__REQUIREMENT__: Which lines hold the word "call"? Copy each of them.

(Recorded data)
+++

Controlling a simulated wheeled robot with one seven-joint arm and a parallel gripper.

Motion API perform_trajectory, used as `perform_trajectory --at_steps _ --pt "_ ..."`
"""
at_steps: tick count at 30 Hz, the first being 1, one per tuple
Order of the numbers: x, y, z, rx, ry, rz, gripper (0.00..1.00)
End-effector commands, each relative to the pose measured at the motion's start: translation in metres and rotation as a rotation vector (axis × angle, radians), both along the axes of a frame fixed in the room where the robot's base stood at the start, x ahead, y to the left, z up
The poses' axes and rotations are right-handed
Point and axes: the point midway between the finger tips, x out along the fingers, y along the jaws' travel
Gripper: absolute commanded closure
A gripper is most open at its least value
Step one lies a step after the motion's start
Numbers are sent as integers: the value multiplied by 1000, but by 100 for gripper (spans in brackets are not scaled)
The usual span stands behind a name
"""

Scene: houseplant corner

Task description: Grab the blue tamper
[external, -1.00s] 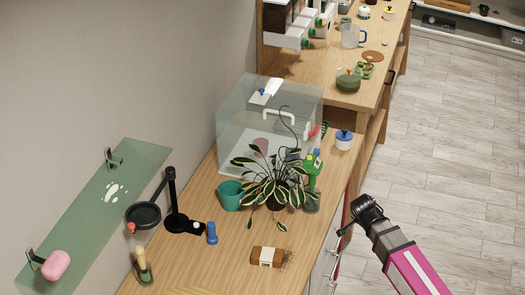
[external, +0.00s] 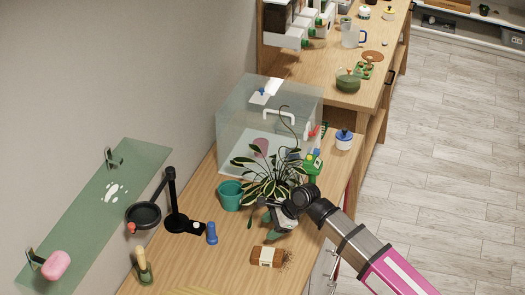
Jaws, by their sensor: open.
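The blue tamper (external: 212,233) is a small blue cylinder standing upright on the wooden counter. It is just right of the black stand's base. My gripper (external: 270,217) is over the counter, in front of the potted plant and to the right of the tamper, apart from it. It is open. Its fingers are small and partly mixed with the leaves in this view, and I see nothing held between them.
The striped-leaf plant (external: 262,185) spreads beside my gripper. A teal pot (external: 230,195), a black stand (external: 184,222) and a brown packet (external: 267,257) with spilled crumbs surround the tamper. A clear box (external: 240,120) stands behind. The counter (external: 225,270) is bare in front of the tamper.

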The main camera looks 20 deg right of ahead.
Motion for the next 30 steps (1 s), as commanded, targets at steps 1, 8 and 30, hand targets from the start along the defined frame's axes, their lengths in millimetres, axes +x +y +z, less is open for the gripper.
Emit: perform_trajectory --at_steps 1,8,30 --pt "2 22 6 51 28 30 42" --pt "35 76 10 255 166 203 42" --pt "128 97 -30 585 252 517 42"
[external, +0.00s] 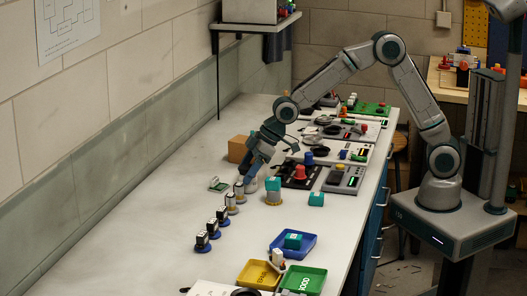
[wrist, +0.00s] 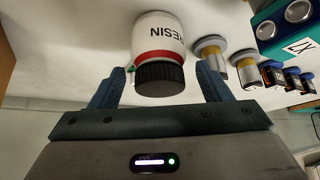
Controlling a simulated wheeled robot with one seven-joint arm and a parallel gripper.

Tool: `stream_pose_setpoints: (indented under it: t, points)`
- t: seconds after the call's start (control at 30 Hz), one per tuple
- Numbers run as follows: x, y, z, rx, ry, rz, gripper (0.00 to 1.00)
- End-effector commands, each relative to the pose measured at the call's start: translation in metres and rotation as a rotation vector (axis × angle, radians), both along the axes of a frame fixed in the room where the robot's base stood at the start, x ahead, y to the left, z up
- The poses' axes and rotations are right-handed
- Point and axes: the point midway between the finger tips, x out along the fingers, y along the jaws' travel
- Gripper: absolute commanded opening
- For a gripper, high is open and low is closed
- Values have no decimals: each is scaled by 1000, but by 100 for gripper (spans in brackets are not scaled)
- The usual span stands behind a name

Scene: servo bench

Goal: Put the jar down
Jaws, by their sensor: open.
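The jar (wrist: 160,48) is white with a red band, a black ribbed lid and the letters RESIN, upside down in the wrist view. It stands between the fingers of my gripper (wrist: 164,78), its lid toward the palm. The fingers are spread, with a gap showing beside the lid, and I see no grip on it. In the external view my gripper (external: 251,172) is low over the bench, and the jar (external: 251,185) is mostly hidden at its tips. The jar appears to rest on the white bench top; its base contact is hard to see.
Blue (external: 306,250), yellow and green trays lie in front. A cardboard box (external: 239,150) stands behind.

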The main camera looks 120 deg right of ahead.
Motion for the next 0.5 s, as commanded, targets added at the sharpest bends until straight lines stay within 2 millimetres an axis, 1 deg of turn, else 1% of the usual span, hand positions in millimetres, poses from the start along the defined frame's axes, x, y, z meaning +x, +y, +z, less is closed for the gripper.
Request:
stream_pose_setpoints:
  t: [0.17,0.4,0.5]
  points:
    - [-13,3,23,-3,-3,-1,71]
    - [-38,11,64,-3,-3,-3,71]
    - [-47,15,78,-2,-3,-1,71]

+++

__TASK ANSWER__:
- t: seconds after the call's start (control at 30 Hz), one per tuple
- End-effector commands, each relative to the pose measured at the call's start: translation in metres and rotation as a rotation vector (axis × angle, radians), both along the axes of a frame fixed in the room where the robot's base stood at the start, x ahead, y to the left, z up

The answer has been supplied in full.